I paused a little to gather my thoughts, and then said, “How about accepting God’s free and gracious gift of life eternally with Him when it’s time through the finished work of the cross?”

“Good start,” Stan replied. “Anything else?”

“Well,” I said, “I guess people could spend the rest of the time they have on this side of eternity working  out the salvation of the cross through how they live their lives as disciples. How about that?”

“How about that?” Stan repeated. “Just think where this world would be if all of the spiritual paupers realized where they are and decided to do something about it. What a glorious thing to think about!”


Bible verses to consider:

Blessed are the poor in spirit, for theirs is the kingdom of heaven. Matthew 5:3.

But seek first His kingdom and His righteousness; and all these things shall be added to you. Matthew 6:33.

Truly I say to you, whoever does not receive the kingdom of God like a child shall not enter it at all. Mark 10:15.

Jesus therefore was saying to those Jews who believed in Him, “If you abide in My word, then you are truly disciples of Mine; and you shall know the truth, and the truth shall make you free. John 8:31-32.

I came that they might have life, and might have it abundantly. John 10:10.

Prayer: Thank you, Father, for your provision of the finished work of the cross that eliminates spiritual poverty. Thank you for those who bought that truth to me so I could accept your free and gracious provision of life eternally with you when it’s time, along with the eternal life of knowing you and Jesus on this side of eternity. Thank you I was set free from the spiritual poverty that enveloped me. I confess that there are too many times when I do not seek all of the spiritual riches you have for me, but I am content to live more like a spiritual pauper. Please forgive that foolish approach to living this life you have given me to live with and for you. Please help me in following every step of your lead to the deepest spiritual riches of all you have for me. Thank you I can and do bring these prayers before you in the name of Jesus. Amen.
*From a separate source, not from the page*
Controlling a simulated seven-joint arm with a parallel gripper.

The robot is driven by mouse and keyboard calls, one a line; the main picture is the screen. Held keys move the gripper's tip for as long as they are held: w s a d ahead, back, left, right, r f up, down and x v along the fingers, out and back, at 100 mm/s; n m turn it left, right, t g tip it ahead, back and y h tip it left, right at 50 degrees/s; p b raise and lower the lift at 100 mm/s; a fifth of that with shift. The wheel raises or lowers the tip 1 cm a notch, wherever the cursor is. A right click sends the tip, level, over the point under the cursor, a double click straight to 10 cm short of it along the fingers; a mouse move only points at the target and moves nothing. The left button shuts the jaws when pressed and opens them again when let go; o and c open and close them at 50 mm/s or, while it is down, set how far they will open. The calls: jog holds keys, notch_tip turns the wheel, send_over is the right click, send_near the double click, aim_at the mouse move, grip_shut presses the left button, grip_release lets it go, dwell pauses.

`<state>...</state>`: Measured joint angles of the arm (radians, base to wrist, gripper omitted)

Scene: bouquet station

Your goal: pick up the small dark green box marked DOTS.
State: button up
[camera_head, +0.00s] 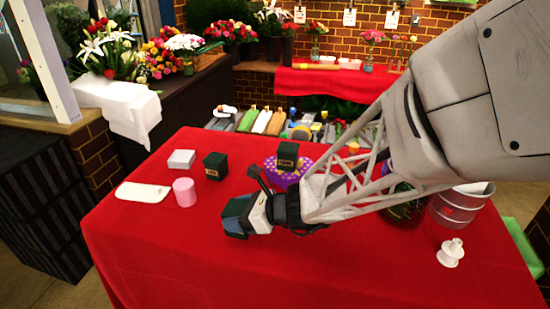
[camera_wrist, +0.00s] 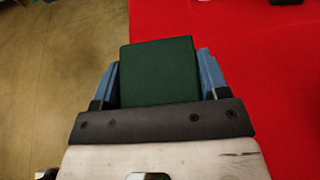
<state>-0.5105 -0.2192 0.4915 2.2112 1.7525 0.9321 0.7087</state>
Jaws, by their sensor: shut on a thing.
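My gripper (camera_wrist: 160,72) is shut on a dark green box (camera_wrist: 158,60), with a blue finger against each side of it. In the head view my gripper (camera_head: 237,222) is over the front middle of the red table, and the held box (camera_head: 236,207) shows only in part. No marking shows on its visible faces. A second dark green box (camera_head: 215,166) stands on the table behind and left of my gripper. A third dark green box (camera_head: 287,155) sits on a purple spotted stand (camera_head: 284,179). Both have pale markings too small to read.
On the red table (camera_head: 165,240) are a white box (camera_head: 181,159), a pink cylinder (camera_head: 185,192) and a white flat piece (camera_head: 143,192) at the left. A metal bucket (camera_head: 459,205) and a white spool-like piece (camera_head: 451,252) stand at the right. The table's front is clear.

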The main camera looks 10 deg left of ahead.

Think on this: Have you accepted God’s free and gracious provision to eliminate your spiritual poverty so you will spend eternity in His presence? If no, why? What’s standing in the way of admitting you are a spiritual pauper and only God has the solution? If you do have the assurance of salvation and redemption for eternity, how are you doing on this side of eternity in developing an ever-deepening personal relationship with God based on the riches of knowing Him and Jesus? If you sense changes may be needed, how are those changes going to happen? Is that what you want? Why or why not?